■ MATERIAL FOR THE TASK ■
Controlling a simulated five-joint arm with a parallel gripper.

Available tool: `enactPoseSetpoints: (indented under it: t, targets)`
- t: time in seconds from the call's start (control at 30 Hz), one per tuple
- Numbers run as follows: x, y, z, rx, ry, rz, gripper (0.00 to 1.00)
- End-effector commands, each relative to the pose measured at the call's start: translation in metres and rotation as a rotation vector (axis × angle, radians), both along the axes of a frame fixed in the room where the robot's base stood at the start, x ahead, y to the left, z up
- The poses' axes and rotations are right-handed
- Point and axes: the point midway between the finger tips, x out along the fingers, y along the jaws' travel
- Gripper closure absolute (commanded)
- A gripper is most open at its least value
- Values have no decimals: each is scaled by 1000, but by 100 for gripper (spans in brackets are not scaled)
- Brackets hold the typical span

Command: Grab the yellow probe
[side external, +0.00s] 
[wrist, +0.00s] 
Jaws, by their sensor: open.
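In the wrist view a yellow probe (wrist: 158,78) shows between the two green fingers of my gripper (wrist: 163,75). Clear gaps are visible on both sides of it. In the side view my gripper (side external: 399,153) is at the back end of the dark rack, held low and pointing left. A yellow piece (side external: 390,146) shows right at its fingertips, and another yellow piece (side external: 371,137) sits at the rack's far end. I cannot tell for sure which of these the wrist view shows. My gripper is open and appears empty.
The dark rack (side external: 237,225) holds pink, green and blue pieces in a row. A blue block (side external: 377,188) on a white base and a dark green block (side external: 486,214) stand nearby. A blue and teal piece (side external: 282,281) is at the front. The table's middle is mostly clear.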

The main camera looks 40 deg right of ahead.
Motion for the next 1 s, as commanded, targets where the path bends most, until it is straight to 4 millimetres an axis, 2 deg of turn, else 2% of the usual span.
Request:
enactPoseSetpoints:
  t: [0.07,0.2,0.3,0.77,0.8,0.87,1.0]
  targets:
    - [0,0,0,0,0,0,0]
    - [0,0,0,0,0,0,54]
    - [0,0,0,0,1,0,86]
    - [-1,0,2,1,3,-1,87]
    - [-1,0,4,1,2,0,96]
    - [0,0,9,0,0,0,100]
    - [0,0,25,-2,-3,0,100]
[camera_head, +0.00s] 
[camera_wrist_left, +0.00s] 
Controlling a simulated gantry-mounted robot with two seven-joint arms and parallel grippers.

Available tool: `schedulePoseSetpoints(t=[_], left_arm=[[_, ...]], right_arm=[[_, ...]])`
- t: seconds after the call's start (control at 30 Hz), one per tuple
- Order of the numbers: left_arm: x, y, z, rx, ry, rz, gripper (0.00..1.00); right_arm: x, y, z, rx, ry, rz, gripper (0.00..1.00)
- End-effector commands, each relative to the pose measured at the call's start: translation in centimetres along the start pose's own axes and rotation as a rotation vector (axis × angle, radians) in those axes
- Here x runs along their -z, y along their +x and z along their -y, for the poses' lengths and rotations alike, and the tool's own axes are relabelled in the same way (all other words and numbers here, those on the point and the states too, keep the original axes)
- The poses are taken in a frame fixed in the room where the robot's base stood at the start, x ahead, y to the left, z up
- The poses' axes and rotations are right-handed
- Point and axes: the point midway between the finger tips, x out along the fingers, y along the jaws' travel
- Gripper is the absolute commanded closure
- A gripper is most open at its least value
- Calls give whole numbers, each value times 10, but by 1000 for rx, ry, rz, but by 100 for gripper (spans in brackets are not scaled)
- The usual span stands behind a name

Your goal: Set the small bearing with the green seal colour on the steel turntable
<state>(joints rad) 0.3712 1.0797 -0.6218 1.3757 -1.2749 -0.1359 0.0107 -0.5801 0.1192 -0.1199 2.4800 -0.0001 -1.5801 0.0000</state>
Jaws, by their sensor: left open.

■ WORK TO COMPLETE ■
Retype the material above, line by line, exactly.

■ ANSWER FOR THE TASK ■
Controlling a simulated five-joint arm with a parallel gripper.

Available tool: `enactPoseSetpoints: (indented under it: t, targets)`
- t: time in seconds from the call's start (control at 30 Hz), one per tuple
- Numbers run as follows: x, y, z, rx, ry, rz, gripper (0.00 to 1.00)
- End-effector commands, each relative to the pose measured at the call's start: translation in metres and rotation as a rotation vector (axis × angle, radians), both along the axes of a frame fixed in the room where the robot's base stood at the start, x ahead, y to the left, z up
- The poses' axes and rotations are right-handed
- Point and axes: the point midway between the finger tips, x out along the fingers, y along the jaws' travel
- Gripper closure absolute (commanded)
- A gripper is most open at its least value
- Values have no decimals: each is scaled by 1000, but by 100 for gripper (spans in brackets are not scaled)
- Brackets hold the typical span

Command: Grab the yellow probe
[side external, +0.00s] 
[wrist, +0.00s] 
Jaws, by their sensor: open.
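In the wrist view a yellow probe (wrist: 158,78) shows between the two green fingers of my gripper (wrist: 163,75). Clear gaps are visible on both sides of it. In the side view my gripper (side external: 399,153) is at the back end of the dark rack, held low and pointing left. A yellow piece (side external: 390,146) shows right at its fingertips, and another yellow piece (side external: 371,137) sits at the rack's far end. I cannot tell for sure which of these the wrist view shows. My gripper is open and appears empty.
The dark rack (side external: 237,225) holds pink, green and blue pieces in a row. A blue block (side external: 377,188) on a white base and a dark green block (side external: 486,214) stand nearby. A blue and teal piece (side external: 282,281) is at the front. The table's middle is mostly clear.

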The main camera looks 40 deg right of ahead.
Motion for the next 1 s, as commanded, targets where the path bends most, until it is straight to 4 millimetres an axis, 2 deg of turn, else 2% of the usual span.
Request:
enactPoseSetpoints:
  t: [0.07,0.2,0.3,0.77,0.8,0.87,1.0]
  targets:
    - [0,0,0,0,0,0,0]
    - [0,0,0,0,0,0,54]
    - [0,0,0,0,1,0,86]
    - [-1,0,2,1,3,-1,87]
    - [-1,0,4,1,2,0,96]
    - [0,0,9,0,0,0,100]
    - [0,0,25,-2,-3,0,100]
[camera_head, +0.00s] 
[camera_wrist_left, +0.00s] 
Controlling a simulated gantry-mounted robot with two seven-joint arms and parallel grippers.

Available tool: `schedulePoseSetpoints(t=[_], left_arm=[[_, ...]], right_arm=[[_, ...]])`
- t: seconds after the call's start (control at 30 Hz), one per tuple
- Order of the numbers: left_arm: x, y, z, rx, ry, rz, gripper (0.00..1.00); right_arm: x, y, z, rx, ry, rz, gripper (0.00..1.00)
- End-effector commands, each relative to the pose measured at the call's start: translation in centimetres along the start pose's own axes and rotation as a rotation vector (axis × angle, radians) in those axes
- Here x runs along their -z, y along their +x and z along their -y, for the poses' lengths and rotations alike, and the tool's own axes are relabelled in the same way (all other words and numbers here, those on the point and the states too, keep the original axes)
- The poses are taken in a frame fixed in the room where the robot's base stood at the start, x ahead, y to the left, z up
- The poses' axes and rotations are right-handed
- Point and axes: the point midway between the finger tips, x out along the fingers, y along the jaws' travel
- Gripper is the absolute commanded closure
- A gripper is most open at its least value
- Calls give whole numbers, each value times 10, but by 1000 for rx, ry, rz, but by 100 for gripper (spans in brackets are not scaled)
- The usual span stands behind a name

Your goal: Set the small bearing with the green seal colour on the steel turntable
<state>(joints rad) 0.3712 1.0797 -0.6218 1.3757 -1.2749 -0.1359 0.0107 -0.5801 0.1192 -0.1199 2.4800 -0.0001 -1.5801 0.0000</state>
Jaws, by their sensor: left open.

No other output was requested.